--- Problem statement ---
The entries below contain a line with "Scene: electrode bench" and a line with "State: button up". Quote exactly those two lines and all lines between them.

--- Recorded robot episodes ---
------------------------------------------------------------------------
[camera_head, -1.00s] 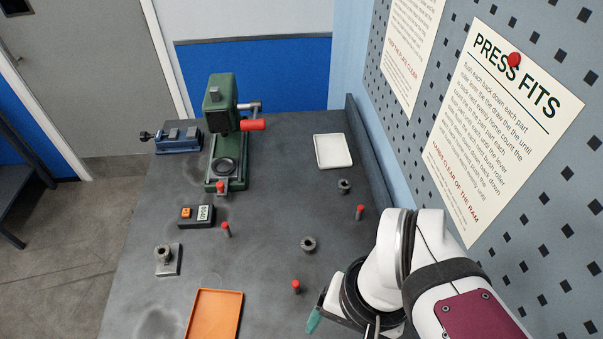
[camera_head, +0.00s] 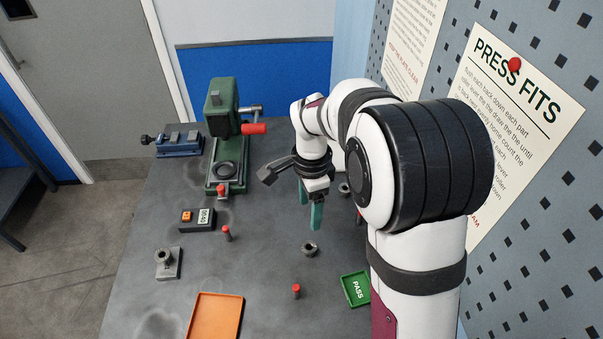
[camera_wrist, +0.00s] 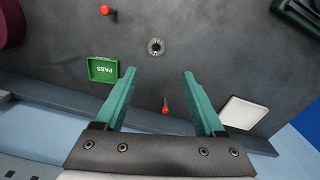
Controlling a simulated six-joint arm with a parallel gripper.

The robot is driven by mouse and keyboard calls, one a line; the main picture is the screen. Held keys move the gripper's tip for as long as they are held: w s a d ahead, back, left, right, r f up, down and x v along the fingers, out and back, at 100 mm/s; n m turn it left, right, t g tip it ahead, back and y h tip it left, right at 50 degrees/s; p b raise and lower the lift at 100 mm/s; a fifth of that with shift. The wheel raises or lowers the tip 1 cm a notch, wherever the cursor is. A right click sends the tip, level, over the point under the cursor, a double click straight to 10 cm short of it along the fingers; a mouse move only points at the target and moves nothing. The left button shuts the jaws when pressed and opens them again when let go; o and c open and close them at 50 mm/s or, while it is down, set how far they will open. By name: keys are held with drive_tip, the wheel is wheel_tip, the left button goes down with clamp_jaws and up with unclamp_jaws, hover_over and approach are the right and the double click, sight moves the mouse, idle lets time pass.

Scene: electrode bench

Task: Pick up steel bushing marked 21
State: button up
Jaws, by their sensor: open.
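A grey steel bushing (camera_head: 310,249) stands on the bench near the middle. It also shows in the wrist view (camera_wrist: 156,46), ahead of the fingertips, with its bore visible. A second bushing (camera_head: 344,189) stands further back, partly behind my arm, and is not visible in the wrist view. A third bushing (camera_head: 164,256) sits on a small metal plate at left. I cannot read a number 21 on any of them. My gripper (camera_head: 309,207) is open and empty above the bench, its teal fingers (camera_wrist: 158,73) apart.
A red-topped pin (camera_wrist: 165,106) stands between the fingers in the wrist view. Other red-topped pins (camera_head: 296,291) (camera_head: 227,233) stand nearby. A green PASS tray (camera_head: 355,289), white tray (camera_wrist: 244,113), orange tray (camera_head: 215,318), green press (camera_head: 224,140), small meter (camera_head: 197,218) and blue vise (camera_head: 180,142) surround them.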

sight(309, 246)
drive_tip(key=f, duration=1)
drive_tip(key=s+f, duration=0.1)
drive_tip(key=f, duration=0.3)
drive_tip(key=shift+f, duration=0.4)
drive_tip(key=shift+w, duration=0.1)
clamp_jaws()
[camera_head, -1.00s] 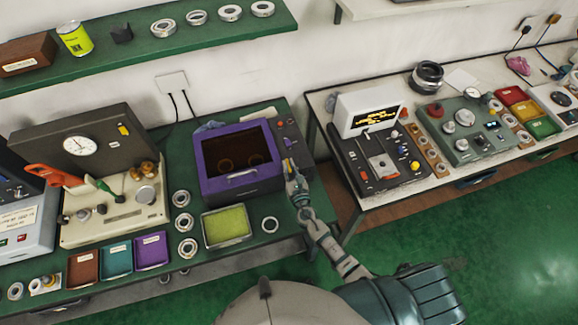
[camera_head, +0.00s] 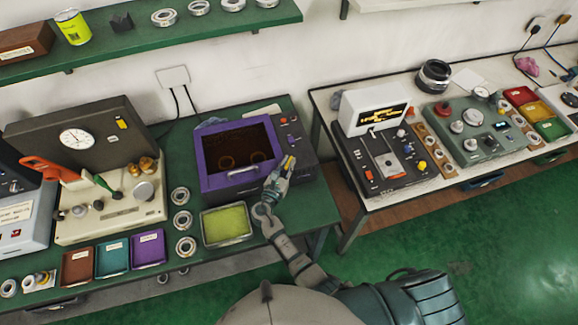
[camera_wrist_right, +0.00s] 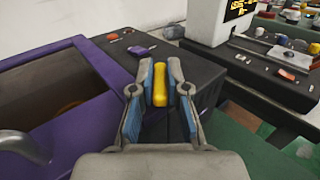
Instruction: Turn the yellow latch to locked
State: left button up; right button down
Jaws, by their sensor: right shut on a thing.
------------------------------------------------------------------------
--- Solution to this exercise ---
Scene: electrode bench

Task: Pick up steel bushing marked 21
State: button up

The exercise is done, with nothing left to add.